Pick out the lines below that contain the string "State" and copy them all.

::: Dataset records :::

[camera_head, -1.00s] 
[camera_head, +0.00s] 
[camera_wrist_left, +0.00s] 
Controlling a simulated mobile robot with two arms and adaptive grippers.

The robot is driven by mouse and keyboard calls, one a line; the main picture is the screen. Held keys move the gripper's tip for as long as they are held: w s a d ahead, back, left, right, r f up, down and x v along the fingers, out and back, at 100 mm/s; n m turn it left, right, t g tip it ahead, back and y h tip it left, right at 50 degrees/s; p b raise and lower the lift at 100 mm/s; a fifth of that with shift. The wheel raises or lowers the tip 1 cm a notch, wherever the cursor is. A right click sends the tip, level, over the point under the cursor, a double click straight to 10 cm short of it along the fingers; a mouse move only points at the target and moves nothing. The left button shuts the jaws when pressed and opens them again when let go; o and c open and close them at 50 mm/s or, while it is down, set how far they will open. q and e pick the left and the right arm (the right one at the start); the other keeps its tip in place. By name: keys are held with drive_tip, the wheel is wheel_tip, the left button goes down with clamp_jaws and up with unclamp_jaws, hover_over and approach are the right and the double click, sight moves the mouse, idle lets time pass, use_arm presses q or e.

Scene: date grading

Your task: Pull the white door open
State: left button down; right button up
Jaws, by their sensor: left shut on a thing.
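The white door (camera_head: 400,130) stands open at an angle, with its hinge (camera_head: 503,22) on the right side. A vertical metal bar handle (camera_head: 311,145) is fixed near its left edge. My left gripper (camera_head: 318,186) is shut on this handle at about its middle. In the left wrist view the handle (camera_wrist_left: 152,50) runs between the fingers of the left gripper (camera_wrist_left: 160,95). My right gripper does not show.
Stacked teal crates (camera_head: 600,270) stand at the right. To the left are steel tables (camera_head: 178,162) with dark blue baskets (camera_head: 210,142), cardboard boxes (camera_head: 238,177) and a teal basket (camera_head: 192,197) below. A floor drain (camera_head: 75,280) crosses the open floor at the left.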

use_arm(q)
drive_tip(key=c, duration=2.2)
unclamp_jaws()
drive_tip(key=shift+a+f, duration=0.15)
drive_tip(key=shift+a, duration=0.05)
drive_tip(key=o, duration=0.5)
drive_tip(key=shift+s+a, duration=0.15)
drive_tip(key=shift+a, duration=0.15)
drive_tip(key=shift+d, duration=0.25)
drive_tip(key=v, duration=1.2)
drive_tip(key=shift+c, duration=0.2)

:::
::: Dataset records :::

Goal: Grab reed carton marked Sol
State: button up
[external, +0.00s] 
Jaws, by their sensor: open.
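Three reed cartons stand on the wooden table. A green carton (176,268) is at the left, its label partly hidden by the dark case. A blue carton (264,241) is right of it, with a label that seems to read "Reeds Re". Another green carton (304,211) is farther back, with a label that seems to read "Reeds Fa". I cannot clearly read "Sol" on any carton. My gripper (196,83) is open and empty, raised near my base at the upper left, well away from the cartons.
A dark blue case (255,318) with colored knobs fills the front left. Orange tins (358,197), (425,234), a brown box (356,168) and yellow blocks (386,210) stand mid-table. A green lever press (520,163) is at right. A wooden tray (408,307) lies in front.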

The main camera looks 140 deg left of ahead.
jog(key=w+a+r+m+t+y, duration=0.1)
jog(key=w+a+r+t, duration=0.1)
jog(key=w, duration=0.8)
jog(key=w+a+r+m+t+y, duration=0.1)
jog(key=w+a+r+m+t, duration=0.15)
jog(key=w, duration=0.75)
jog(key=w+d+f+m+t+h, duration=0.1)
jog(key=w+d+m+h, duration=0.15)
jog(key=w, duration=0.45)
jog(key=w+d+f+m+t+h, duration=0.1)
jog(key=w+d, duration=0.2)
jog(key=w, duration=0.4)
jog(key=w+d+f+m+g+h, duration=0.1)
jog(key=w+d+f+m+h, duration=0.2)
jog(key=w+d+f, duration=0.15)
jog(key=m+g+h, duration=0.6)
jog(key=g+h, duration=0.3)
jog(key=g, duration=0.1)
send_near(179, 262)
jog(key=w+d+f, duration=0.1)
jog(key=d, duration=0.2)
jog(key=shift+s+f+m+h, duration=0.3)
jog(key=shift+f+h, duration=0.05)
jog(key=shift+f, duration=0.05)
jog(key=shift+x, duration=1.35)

:::

▶ _Written response_:
State: left button down; right button up
State: button up

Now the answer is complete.